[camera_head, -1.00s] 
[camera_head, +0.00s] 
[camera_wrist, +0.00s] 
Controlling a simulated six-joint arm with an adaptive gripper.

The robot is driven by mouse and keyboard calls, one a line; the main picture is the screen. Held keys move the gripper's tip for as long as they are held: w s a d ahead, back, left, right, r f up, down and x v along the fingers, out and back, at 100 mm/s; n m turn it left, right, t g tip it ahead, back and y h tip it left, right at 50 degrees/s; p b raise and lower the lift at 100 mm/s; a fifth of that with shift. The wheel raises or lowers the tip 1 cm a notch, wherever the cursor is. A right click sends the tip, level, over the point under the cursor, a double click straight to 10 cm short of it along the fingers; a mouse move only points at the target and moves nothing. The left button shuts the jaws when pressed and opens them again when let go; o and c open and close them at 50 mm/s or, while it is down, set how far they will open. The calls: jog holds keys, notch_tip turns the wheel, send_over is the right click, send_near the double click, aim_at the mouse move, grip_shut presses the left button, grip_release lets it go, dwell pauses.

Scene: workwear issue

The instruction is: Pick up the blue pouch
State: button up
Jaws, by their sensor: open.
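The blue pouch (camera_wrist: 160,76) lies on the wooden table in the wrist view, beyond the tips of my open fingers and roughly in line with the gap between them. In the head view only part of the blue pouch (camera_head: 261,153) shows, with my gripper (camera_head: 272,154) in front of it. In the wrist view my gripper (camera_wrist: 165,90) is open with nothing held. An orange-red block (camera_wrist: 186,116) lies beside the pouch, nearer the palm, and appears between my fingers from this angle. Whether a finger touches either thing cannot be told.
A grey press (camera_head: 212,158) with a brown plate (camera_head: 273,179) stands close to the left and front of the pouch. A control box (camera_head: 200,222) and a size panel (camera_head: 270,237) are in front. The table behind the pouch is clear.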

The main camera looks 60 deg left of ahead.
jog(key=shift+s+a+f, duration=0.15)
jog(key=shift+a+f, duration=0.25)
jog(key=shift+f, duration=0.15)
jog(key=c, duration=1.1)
------
**WRITTEN TASK**
Exactly the lines above from the one with "The robot is" to the one with "State: button up", both included, are to be quoted; leave the rest out.

**CORRECT ANSWER**
The robot is driven by mouse and keyboard calls, one a line; the main picture is the screen. Held keys move the gripper's tip for as long as they are held: w s a d ahead, back, left, right, r f up, down and x v along the fingers, out and back, at 100 mm/s; n m turn it left, right, t g tip it ahead, back and y h tip it left, right at 50 degrees/s; p b raise and lower the lift at 100 mm/s; a fifth of that with shift. The wheel raises or lowers the tip 1 cm a notch, wherever the cursor is. A right click sends the tip, level, over the point under the cursor, a double click straight to 10 cm short of it along the fingers; a mouse move only points at the target and moves nothing. The left button shuts the jaws when pressed and opens them again when let go; o and c open and close them at 50 mm/s or, while it is down, set how far they will open. The calls: jog holds keys, notch_tip turns the wheel, send_over is the right click, send_near the double click, aim_at the mouse move, grip_shut presses the left button, grip_release lets it go, dwell pauses.

Scene: workwear issue

The instruction is: Pick up the blue pouch
State: button up

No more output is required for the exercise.